Beto, Portekiz Milli Takımı'ndan takım arkadaşı Ronaldo ile oynamaktan dolayı gurur duyduğunu söyleyerek, Portekizli yıldız ile ilgili olarak şöyle konuştu:

"Çok özel bir insan. Çok uzun yıllardır beraber çalıştığımız, bütün gelişimine şahit olduğum biri. Birçok altın top ödülünü kazandı ama hiçbir zaman bırakmadı. Bu anlamda onun adına hem çok mutlu oluyorum hem de büyük gurur duyuyorum. Kazanabileceği her şeyi kazanıp, en üst seviyeye gelip hala bunun için çalışan bir insan olmak çok zor. Çok iyi bir profesyonel, Ronaldo gördüğüm en profesyonel oyuncu. Kendi hayatına dikkat eden, motivasyonuna, oyununa, gelişimine, çalışmalarına son derece dikkat eden bir insan. Hep en iyi olmak istedi, en iyi olmak için çalıştı, en iyi oldu, en iyi olmaya devam ediyor ve en iyi kalmak için de her zaman çabalıyor. Bu anlamda kendisi ile gurur duyuyorum. Çocukluk çağında kendinden 3-4 yaş büyük oyuncularla oynuyordu. O yaşlarda 3-4 yaş, ciddi fark ettiren bir şey ama o başarıyordu. Her zaman savaşıyordu. Omuz omuza temaslarda, vücut gücü olarak her zaman rakiplerine üstün gelmeye çalışıyordu. Sürekli fitnesse giriyordu, ağırlık çalışıyordu, daha güçlü olup fiziksel mücadelelerde üstün gelebilmek için çabalıyordu. Bu gücü de zamanla sağladı."

Beto, "Ronaldo 71 santimetre yükseğe sıçradı ve 2.56 metrelik bir yüksekliğe çıkarak kafa ile golünü attı. Bu tüm dünyayı şaşkınlığa uğrattı. Ronaldo ile yaşadığınız ve seni şaşırtan bir anınız var mı?" sorusuna ise, "Hayır, onun yaptığı hiçbir şeye şaşırmıyorum." yanıtını verdi.

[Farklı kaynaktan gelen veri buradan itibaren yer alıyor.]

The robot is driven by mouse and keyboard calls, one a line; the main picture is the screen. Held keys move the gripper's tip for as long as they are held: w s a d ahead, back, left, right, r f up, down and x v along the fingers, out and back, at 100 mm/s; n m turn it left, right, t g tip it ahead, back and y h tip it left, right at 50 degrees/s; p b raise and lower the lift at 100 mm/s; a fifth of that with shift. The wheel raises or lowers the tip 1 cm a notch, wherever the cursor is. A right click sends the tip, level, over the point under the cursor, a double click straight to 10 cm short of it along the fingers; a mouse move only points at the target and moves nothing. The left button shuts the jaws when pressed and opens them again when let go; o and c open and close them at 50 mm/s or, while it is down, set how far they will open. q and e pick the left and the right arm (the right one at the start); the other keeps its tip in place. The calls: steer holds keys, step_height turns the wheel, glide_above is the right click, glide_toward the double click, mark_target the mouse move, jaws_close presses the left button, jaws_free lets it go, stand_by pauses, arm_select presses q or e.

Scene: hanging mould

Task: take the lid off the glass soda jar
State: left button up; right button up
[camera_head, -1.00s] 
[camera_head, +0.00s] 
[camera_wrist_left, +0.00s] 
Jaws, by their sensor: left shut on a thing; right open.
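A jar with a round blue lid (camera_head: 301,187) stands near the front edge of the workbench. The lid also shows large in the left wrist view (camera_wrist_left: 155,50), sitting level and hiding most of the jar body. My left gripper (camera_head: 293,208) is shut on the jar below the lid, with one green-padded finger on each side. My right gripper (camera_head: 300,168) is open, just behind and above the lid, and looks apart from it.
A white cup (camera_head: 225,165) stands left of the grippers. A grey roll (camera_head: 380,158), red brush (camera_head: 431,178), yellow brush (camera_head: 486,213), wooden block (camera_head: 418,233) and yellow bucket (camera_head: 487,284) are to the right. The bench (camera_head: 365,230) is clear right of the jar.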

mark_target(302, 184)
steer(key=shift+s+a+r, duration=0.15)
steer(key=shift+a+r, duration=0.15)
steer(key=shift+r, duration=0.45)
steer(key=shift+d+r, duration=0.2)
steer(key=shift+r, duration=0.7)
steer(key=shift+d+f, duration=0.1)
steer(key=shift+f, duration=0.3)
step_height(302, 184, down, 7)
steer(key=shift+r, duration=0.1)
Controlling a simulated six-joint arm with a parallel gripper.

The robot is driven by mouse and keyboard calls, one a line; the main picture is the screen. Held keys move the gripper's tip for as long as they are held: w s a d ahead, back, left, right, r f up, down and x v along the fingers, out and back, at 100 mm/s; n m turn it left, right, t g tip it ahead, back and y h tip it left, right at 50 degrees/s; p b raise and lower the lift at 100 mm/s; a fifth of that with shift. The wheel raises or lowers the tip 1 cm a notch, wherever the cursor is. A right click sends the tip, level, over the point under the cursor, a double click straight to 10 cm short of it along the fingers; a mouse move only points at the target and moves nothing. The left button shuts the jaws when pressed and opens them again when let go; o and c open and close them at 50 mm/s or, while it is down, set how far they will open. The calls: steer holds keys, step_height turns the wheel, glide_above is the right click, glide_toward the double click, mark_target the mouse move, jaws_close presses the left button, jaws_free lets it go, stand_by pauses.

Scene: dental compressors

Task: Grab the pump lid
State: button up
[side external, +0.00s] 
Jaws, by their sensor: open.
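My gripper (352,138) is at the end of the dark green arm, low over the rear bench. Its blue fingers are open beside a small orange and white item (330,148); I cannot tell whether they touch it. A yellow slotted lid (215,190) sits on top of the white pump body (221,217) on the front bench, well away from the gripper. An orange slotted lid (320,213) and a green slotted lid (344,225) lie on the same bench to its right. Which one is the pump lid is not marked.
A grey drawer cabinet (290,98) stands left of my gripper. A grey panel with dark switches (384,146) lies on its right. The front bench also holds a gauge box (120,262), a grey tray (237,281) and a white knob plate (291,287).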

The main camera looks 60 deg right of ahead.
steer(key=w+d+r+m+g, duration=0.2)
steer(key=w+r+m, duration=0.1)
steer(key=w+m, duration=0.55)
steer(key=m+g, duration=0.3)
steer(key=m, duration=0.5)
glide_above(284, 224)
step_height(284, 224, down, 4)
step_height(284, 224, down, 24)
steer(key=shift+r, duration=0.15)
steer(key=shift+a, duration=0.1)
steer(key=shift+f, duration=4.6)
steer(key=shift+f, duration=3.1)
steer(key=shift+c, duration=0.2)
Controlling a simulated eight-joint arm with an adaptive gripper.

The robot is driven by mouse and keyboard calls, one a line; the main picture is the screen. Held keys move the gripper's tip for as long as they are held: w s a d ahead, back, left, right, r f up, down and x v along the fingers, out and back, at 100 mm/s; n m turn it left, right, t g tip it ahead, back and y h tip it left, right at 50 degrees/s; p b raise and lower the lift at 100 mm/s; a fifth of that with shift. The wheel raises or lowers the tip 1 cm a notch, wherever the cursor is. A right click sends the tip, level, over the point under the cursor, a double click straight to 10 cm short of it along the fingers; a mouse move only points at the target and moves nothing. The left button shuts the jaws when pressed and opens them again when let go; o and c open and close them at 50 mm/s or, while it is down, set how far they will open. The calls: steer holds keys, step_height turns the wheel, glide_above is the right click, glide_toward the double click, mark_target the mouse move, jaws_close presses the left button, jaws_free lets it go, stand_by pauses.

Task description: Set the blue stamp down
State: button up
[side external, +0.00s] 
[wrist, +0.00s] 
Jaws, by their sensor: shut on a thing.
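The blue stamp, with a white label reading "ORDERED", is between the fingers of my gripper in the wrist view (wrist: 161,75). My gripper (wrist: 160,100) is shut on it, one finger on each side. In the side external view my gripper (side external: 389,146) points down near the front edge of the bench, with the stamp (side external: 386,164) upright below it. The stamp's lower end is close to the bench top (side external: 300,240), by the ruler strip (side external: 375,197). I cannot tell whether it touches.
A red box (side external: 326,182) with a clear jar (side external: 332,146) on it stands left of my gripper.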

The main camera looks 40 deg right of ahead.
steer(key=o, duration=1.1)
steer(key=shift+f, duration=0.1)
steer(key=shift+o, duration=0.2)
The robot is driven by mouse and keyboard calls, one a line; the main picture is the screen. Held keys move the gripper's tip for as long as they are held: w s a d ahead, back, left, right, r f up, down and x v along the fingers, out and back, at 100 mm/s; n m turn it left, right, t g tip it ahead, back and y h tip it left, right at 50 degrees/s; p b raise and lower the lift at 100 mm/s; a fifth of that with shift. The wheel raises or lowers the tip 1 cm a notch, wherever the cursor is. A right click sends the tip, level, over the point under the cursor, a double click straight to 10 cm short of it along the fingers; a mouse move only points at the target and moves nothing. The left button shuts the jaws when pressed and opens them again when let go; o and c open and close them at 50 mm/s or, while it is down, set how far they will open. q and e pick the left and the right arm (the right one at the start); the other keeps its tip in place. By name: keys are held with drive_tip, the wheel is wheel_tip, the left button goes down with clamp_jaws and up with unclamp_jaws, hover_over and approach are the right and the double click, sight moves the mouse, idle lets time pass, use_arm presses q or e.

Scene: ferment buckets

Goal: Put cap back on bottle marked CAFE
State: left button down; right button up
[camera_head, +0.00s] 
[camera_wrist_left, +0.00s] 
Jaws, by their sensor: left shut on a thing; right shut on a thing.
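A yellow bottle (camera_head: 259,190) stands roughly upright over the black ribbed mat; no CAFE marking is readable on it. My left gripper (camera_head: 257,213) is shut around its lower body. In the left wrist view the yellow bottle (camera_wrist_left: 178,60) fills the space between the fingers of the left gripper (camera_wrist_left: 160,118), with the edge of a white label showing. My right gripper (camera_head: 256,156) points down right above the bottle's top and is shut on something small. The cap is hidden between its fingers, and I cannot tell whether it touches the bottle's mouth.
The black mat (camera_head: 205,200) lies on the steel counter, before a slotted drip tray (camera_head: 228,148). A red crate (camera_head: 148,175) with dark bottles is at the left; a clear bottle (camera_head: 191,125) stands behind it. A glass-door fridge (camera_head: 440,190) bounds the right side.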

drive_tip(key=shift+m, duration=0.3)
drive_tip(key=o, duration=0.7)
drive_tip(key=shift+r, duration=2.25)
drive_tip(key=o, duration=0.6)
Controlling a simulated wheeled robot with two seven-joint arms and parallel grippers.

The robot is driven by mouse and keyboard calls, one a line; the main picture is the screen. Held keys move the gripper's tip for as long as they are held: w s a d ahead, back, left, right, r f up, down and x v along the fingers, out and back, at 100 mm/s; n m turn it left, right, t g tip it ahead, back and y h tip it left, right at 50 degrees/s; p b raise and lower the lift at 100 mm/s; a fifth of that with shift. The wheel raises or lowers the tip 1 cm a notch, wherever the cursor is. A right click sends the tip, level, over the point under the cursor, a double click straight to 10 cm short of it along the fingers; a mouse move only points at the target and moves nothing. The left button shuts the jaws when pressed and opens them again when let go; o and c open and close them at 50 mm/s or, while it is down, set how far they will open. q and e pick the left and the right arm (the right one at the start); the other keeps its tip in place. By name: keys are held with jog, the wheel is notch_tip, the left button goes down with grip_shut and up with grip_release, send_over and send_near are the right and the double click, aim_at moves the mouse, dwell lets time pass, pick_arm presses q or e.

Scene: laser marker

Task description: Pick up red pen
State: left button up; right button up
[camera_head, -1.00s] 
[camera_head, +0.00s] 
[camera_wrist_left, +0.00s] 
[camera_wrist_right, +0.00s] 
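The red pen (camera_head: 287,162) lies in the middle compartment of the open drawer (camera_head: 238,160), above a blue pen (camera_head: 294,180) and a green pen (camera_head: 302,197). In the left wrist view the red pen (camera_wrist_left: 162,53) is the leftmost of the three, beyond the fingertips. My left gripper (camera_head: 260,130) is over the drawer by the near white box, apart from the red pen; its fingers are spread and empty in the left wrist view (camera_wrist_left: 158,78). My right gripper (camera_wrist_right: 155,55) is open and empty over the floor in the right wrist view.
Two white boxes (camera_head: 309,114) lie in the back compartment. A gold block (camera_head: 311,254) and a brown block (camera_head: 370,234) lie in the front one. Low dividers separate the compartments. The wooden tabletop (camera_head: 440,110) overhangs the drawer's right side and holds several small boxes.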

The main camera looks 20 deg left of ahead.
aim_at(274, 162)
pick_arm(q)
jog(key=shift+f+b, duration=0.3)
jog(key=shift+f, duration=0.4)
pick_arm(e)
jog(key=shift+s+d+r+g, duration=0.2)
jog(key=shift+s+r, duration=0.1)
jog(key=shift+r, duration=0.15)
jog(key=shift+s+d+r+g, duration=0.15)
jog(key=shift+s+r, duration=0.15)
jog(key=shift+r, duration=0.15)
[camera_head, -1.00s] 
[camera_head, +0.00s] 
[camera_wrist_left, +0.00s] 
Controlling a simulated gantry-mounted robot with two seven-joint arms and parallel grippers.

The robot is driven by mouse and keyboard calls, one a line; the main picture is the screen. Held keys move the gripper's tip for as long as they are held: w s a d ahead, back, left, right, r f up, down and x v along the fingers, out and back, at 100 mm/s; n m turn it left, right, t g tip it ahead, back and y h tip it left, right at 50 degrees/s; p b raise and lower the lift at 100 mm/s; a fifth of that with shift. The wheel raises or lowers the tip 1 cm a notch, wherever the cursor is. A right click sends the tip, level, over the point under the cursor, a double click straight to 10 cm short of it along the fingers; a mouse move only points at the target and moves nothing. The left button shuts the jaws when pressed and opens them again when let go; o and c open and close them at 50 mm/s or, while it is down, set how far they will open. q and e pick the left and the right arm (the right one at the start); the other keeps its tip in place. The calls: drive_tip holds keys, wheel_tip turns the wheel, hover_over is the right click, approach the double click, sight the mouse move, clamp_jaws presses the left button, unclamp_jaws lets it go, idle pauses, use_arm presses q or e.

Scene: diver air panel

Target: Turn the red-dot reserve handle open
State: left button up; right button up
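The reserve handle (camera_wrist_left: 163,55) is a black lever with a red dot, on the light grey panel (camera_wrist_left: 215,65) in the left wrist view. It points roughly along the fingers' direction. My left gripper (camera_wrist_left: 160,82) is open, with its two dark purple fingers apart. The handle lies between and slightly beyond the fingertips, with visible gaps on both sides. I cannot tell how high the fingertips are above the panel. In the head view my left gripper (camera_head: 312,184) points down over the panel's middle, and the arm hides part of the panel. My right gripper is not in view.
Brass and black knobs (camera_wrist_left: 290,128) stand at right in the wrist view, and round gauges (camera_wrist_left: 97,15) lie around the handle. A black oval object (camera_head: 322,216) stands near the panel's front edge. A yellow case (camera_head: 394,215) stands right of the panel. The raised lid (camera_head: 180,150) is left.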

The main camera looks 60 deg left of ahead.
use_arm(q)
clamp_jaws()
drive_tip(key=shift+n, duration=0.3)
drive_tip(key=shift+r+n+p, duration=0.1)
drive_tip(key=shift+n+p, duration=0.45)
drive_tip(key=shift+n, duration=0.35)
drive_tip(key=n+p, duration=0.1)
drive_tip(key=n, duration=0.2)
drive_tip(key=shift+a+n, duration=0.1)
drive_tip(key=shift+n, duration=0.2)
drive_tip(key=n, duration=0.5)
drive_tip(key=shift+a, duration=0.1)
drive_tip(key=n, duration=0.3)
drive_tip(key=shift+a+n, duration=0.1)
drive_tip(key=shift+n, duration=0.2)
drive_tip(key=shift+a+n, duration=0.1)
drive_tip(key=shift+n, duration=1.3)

Beto, son olarak kazandığı 4 UEFA Kupası ile gurur duyduğunu da sözlerine ekleyerek, "Çok gurur verici bir şey. Çok güzel bir geçmiş ve kariyer anlamında çok güzel durum. 4 UEFA Kupası kaldırmış başka bir kaleci yok. Oyunculardan Jose Antonio Reyes vardı, o da kısa bir zaman önce vefat etti. İyi bir takım arkadaşımdı, maalesef ki onu kaybettik. Falcao'nun kaç tane var bilmiyorum. Tabii belki 4 Şampiyonlar Ligi kupası daha mutluluk verici olabilirdi. Ama 4 UEFA Kupasını almış olan bir kariyere sahip olmak da çok mutluluk ve gurur verici bir şey." şeklinde konuştu.